Taux de renouvellement = Nombre de députés non réélus / Nombre de députés dans l’ ancienne Assemblée
Ce mode de calcul a l’avantage d’intégrer les variations de l’effectif de de l’Assemblée nationale, qui n’a pas été constant à travers la Ve République.
Année |
Législature |
Nombre de députés |
1958 |
1ère |
579 |
1962 |
2ème |
482 |
1967 |
3ème |
487 |
1968 |
4ème |
487 |
1973 |
5ème |
490 |
1978 |
6ème |
491 |
1981 |
7ème |
491 |
1986 |
8ème |
577 |
1988 |
9ème |
577 |
1993 |
10ème |
577 |
1997 |
11ème |
577 |
2002 |
12ème |
577 |
2007 |
13ème |
577 |
2012 |
14ème |
577 |
2017 |
15 ème |
577 |
L’observation du taux de renouvellement sur l’ensemble de la Vé République permet de dégager des éléments de compréhension historique de la vie politique française.
Nous avons également choisi de représenter des taux de renouvellement plus précis, non pas par parti mais par orientation politique. En effet, durant la cinquième République, près de 35 partis différents ont existé, rendant le calcul impossible. Les cinq grandes orientations politiques choisies sont l’extrême gauche, la gauche, le centre, la droite et l’extrême droite. Cependant, l’extrême droite n’a pas été intégrée dans les évolutions, à cause de son inconstance à travers la cinquième République, bien que les élections législatives de 2017 marquent l’entrée de 7 députés frontistes à l’Assemblée. En effet, des députés d’extrême droite (Front National) n’ont été présents à l’Assemblé nationale que lors de trois législatures au total, sur les quinze que compte la Ve République. Tenter de calculer des taux de renouvellement au sein des députés du FN aurait été vain et aurait produit des données erronées. Ces députés ont cependant été intégrés lors du calcul du taux de renouvellement sur l’ensemble de l’Assemblée. Il en est de même pour certains députés dont le positionnement n’était pas pertinent sur notre échelle politique, notamment la plupart des députés des colonies françaises.

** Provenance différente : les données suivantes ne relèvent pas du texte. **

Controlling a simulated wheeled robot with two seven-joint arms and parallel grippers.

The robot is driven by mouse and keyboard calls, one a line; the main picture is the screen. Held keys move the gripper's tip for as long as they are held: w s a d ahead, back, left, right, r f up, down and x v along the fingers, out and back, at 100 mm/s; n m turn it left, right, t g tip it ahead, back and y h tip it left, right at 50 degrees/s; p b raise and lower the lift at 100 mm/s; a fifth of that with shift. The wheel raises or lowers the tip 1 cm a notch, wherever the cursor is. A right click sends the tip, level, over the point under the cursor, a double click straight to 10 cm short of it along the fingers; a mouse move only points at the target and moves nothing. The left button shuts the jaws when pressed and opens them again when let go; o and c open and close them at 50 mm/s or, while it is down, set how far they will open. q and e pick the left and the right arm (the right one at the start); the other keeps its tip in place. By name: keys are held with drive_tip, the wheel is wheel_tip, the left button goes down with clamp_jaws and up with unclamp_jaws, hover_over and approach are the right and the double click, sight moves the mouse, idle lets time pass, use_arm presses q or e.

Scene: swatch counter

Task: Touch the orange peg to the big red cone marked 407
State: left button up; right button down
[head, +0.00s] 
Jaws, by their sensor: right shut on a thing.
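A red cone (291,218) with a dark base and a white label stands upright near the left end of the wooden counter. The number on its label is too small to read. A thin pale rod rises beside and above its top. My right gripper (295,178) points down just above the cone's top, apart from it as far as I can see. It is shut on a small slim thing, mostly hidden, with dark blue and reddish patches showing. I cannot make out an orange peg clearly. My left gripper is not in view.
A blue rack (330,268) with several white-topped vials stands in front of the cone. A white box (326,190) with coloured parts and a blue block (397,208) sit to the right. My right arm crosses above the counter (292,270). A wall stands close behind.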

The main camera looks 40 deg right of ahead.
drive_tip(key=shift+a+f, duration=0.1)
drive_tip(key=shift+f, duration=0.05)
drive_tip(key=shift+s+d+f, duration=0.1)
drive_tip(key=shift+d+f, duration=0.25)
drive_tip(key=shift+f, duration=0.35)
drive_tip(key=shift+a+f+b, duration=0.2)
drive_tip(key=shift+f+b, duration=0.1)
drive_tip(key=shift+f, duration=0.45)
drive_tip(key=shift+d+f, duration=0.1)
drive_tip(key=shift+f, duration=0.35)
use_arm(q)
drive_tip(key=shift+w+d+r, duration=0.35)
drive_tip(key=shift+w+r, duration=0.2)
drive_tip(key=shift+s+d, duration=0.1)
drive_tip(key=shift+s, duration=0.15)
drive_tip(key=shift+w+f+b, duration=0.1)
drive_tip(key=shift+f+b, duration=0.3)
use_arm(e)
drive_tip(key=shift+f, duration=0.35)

Voici comment le classement des appellations de partis durant la cinquième République.
Extrême Gauche |
Parti Communiste Français, Groupe Socialiste Radical et Citoyen, France Insoumise. |
Gauche |
Société Française de l’Internationale Ouvrière, Parti Socialiste, Fédération de la Gauche Démocratique et Sociale, PSRG, Groupe Radical Citoyen et Vert, Gauche Démocratique et Républicaine, Groupe Socialiste Ecologiste et Républicain. |
Centre |
Mouvement Républicain Populaire, Entente Démocratique, Parti Radical, Centre démocratique, Centre, Réformateurs démocratiques et sociaux, Union Centriste, Union du Centre, Union des Démocrates et Indépendants, Groupe Radical Républicain Démocratique et Progressiste, Union pour la Démocratie Française, La République en marche !, MoDem. |
Droite |
Indépendants et Paysans d’Action Sociale, Centre National des Indépendants et Paysans, Union pour la Nouvelle République, Républicains Indépendants, Union pour la Démocratie, Union des Démocrates pour la République, Rassemblement pour la République, Démocratie Libérale, Union pour un Mouvement Populaire, Les Républicains. |
Extrême droite |
Front National |
Les grandes évolutions
Sur l’ensemble de la Ve République, 48,58 % des députés en moyenne sont renouvelés d’une législature sur l’autre. Cependant, il existe des variations très importantes entre 1958 et 2017, à imputer principalement au contexte politique de l’Assemblée sortante.
De 1967 à 1988, on observe sur l’ensemble de l’Assemblée une période de moindre renouvellement, en moyenne 38% seulement, à savoir 62% de députés réélus d’une année sur l’autre.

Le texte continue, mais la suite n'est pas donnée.